Goal
Write out the data again in full, exactly as it reads.

»»

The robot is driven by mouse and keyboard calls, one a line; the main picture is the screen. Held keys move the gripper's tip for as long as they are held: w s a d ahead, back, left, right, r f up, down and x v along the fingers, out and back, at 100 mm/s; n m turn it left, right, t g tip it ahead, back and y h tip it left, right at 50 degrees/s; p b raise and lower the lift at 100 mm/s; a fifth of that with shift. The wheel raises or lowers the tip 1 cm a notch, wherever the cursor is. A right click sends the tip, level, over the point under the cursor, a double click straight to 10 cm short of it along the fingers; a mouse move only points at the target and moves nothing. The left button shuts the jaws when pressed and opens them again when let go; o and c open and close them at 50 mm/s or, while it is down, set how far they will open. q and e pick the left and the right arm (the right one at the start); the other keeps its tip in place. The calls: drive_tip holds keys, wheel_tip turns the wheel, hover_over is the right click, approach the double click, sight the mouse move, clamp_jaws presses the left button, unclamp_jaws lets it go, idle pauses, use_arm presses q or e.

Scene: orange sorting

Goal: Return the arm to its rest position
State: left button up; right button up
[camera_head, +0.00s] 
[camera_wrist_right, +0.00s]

««

Reply to the exercise
The robot is driven by mouse and keyboard calls, one a line; the main picture is the screen. Held keys move the gripper's tip for as long as they are held: w s a d ahead, back, left, right, r f up, down and x v along the fingers, out and back, at 100 mm/s; n m turn it left, right, t g tip it ahead, back and y h tip it left, right at 50 degrees/s; p b raise and lower the lift at 100 mm/s; a fifth of that with shift. The wheel raises or lowers the tip 1 cm a notch, wherever the cursor is. A right click sends the tip, level, over the point under the cursor, a double click straight to 10 cm short of it along the fingers; a mouse move only points at the target and moves nothing. The left button shuts the jaws when pressed and opens them again when let go; o and c open and close them at 50 mm/s or, while it is down, set how far they will open. q and e pick the left and the right arm (the right one at the start); the other keeps its tip in place. The calls: drive_tip holds keys, wheel_tip turns the wheel, hover_over is the right click, approach the double click, sight the mouse move, clamp_jaws presses the left button, unclamp_jaws lets it go, idle pauses, use_arm presses q or e.

Scene: orange sorting

Goal: Return the arm to its rest position
State: left button up; right button up
[camera_head, +0.00s] 
[camera_wrist_right, +0.00s]

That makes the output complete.